__Stated goal__
Check every line of the material below for the string "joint", and return the ones that have it.

__Records provided__
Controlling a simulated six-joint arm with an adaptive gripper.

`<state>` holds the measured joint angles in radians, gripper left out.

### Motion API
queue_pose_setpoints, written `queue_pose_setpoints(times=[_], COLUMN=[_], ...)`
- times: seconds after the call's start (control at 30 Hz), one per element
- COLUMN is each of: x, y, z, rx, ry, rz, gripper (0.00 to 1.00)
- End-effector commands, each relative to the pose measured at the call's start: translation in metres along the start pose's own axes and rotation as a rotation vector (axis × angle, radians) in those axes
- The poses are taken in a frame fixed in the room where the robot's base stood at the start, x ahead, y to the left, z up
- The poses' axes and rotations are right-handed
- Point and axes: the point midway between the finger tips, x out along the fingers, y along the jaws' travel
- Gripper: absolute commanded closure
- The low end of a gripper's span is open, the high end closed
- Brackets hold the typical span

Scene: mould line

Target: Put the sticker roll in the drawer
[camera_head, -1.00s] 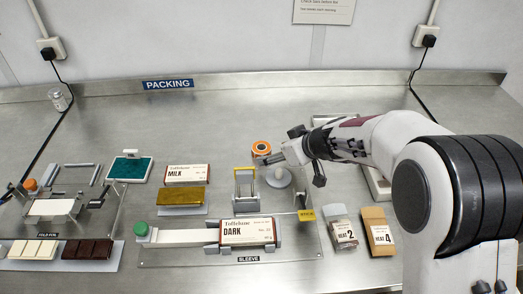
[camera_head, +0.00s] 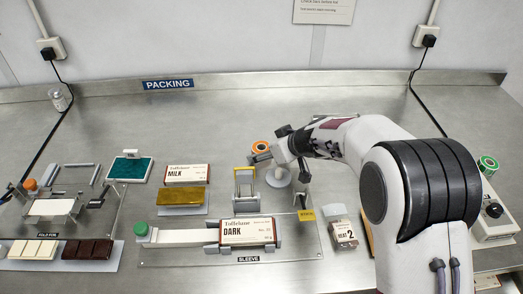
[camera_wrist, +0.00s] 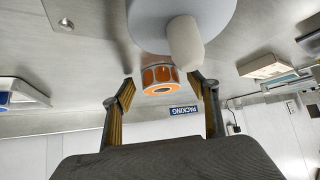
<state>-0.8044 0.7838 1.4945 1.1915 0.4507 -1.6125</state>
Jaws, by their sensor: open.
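The sticker roll (camera_head: 261,147) is a small roll with an orange rim, standing behind the round grey stand near the middle of the bench. In the wrist view the orange roll (camera_wrist: 160,76) lies between and slightly beyond my two fingertips, apart from both. My gripper (camera_head: 262,157) is open and empty, just in front of the roll in the head view. No drawer can be made out; my arm hides part of the right side of the bench.
A round grey stand (camera_head: 278,179) with a pale peg (camera_wrist: 186,42) is close to my gripper. The sleeve fixture (camera_head: 170,237) holds a DARK box. A grey unit (camera_head: 494,228) with a knob is at right.

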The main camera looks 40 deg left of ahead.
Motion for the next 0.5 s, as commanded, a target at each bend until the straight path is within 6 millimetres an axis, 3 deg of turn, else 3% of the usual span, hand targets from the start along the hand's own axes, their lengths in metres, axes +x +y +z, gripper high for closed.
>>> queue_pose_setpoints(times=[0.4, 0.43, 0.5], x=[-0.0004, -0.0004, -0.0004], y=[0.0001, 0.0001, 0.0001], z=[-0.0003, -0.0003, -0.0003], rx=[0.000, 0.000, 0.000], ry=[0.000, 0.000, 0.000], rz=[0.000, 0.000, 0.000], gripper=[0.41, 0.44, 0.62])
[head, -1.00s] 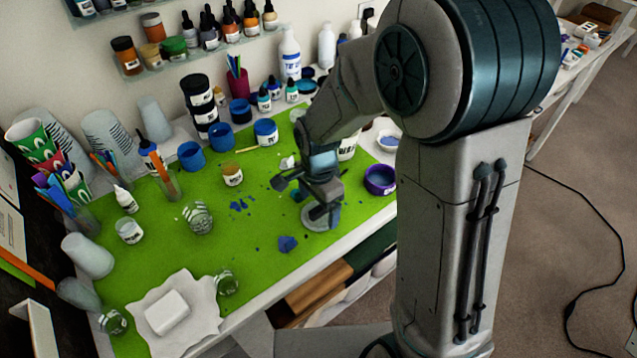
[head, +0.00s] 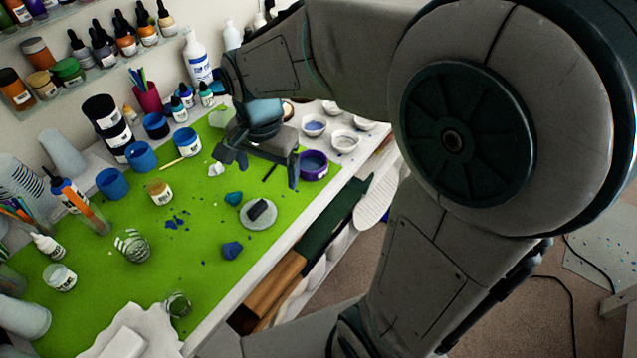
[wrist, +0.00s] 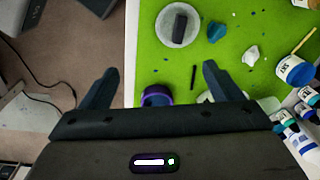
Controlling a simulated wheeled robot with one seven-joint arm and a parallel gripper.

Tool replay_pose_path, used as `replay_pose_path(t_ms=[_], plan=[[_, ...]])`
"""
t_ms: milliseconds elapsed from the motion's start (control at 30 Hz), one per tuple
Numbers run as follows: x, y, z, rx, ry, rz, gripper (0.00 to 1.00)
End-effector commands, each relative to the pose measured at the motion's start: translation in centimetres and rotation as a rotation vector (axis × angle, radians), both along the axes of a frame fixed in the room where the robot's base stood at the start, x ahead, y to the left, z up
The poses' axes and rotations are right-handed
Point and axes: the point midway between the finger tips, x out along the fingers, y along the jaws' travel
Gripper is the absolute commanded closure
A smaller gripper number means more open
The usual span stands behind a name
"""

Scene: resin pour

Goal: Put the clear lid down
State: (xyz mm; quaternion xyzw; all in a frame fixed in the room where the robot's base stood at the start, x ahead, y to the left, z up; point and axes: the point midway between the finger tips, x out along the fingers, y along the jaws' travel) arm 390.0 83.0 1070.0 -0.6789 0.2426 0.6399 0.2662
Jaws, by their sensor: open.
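The clear lid (head: 250,220) is a round, see-through grey disc with a dark block-shaped handle on top. It lies flat on the green mat (head: 205,225) near its front edge. In the wrist view the lid (wrist: 165,28) is at the top, beyond the fingertips. My gripper (head: 258,170) is open and empty, above and behind the lid, apart from it.
A purple-rimmed bowl (head: 315,166) stands right of my gripper. A teal lump (head: 233,198) and a blue lump (head: 232,250) lie beside the lid. White bowls (head: 344,141), blue cups (head: 112,183) and jars stand farther back. The mat's middle has free room.

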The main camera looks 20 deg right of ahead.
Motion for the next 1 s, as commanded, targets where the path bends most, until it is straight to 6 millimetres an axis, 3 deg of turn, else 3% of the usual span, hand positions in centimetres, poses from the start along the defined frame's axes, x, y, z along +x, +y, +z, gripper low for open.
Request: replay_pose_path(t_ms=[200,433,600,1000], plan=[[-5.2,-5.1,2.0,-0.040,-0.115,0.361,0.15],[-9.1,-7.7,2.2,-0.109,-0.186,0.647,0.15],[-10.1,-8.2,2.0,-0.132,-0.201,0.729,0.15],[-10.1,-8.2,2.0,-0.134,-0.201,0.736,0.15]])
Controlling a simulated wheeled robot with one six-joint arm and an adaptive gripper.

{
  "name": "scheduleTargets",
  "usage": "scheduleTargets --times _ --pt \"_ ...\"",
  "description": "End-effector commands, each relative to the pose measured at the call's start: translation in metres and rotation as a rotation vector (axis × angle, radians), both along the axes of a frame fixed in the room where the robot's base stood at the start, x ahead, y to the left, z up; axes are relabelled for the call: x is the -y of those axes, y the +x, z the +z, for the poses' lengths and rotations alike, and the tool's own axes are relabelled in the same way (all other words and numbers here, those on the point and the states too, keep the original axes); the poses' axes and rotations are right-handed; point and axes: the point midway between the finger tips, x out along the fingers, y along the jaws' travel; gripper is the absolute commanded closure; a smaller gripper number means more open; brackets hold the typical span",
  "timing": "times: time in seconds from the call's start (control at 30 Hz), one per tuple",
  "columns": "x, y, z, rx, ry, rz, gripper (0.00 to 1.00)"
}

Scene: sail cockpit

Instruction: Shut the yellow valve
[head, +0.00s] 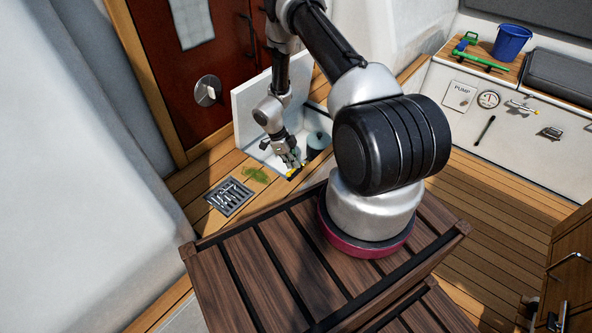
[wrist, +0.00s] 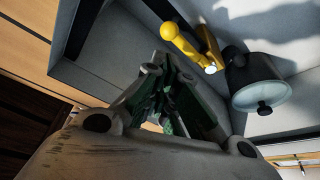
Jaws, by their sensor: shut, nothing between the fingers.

__The result__
Controlling a simulated six-joint arm with an adaptive gripper.
`<state>` holds the measured joint angles in radians, gripper left out.
Controlling a simulated wheeled robot with one seven-joint arm and a parallel gripper.
Controlling a simulated wheeled robot with one six-joint arm and an adaptive gripper.

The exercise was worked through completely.